_Set problem:_ Write the data out again in full, with no departure from the original.

_Material provided:_
+++
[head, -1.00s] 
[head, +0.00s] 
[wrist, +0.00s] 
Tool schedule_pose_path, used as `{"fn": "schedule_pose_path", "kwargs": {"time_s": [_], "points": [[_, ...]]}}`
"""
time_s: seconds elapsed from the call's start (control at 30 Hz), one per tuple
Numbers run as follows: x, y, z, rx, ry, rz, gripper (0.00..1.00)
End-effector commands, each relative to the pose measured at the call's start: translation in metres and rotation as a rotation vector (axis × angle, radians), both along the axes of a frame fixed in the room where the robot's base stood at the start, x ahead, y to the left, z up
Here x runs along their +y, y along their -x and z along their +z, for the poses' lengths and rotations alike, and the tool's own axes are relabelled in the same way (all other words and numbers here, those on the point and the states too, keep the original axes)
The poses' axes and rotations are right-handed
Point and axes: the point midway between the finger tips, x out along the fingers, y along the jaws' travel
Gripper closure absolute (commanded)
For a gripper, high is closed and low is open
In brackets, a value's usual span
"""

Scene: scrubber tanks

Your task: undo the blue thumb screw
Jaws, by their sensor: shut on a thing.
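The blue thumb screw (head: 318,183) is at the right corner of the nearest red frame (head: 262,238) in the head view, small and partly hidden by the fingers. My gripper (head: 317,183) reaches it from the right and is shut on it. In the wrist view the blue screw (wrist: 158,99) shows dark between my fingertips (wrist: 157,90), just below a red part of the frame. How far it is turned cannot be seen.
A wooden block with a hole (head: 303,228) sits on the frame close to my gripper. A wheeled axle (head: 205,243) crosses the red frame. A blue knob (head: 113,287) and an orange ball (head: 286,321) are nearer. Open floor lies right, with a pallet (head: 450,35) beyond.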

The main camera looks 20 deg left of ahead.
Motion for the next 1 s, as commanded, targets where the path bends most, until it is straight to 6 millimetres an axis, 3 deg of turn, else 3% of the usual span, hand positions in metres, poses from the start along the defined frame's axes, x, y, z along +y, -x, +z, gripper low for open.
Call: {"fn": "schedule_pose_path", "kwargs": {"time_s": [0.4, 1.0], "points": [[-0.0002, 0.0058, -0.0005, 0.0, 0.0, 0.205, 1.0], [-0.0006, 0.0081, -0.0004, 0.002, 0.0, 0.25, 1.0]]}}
+++
_Worked solution:_
[head, -1.00s] 
[head, +0.00s] 
[wrist, +0.00s] 
Tool schedule_pose_path, used as `{"fn": "schedule_pose_path", "kwargs": {"time_s": [_], "points": [[_, ...]]}}`
"""
time_s: seconds elapsed from the call's start (control at 30 Hz), one per tuple
Numbers run as follows: x, y, z, rx, ry, rz, gripper (0.00..1.00)
End-effector commands, each relative to the pose measured at the call's start: translation in metres and rotation as a rotation vector (axis × angle, radians), both along the axes of a frame fixed in the room where the robot's base stood at the start, x ahead, y to the left, z up
Here x runs along their +y, y along their -x and z along their +z, for the poses' lengths and rotations alike, and the tool's own axes are relabelled in the same way (all other words and numbers here, those on the point and the states too, keep the original axes)
The poses' axes and rotations are right-handed
Point and axes: the point midway between the finger tips, x out along the fingers, y along the jaws' travel
Gripper closure absolute (commanded)
For a gripper, high is closed and low is open
In brackets, a value's usual span
"""

Scene: scrubber tanks

Your task: undo the blue thumb screw
Jaws, by their sensor: shut on a thing.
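The blue thumb screw (head: 318,183) is at the right corner of the nearest red frame (head: 262,238) in the head view, small and partly hidden by the fingers. My gripper (head: 317,183) reaches it from the right and is shut on it. In the wrist view the blue screw (wrist: 158,99) shows dark between my fingertips (wrist: 157,90), just below a red part of the frame. How far it is turned cannot be seen.
A wooden block with a hole (head: 303,228) sits on the frame close to my gripper. A wheeled axle (head: 205,243) crosses the red frame. A blue knob (head: 113,287) and an orange ball (head: 286,321) are nearer. Open floor lies right, with a pallet (head: 450,35) beyond.

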The main camera looks 20 deg left of ahead.
Motion for the next 1 s, as commanded, targets where the path bends most, until it is straight to 6 millimetres an axis, 3 deg of turn, else 3% of the usual span, hand positions in metres, poses from the start along the defined frame's axes, x, y, z along +y, -x, +z, gripper low for open.
Call: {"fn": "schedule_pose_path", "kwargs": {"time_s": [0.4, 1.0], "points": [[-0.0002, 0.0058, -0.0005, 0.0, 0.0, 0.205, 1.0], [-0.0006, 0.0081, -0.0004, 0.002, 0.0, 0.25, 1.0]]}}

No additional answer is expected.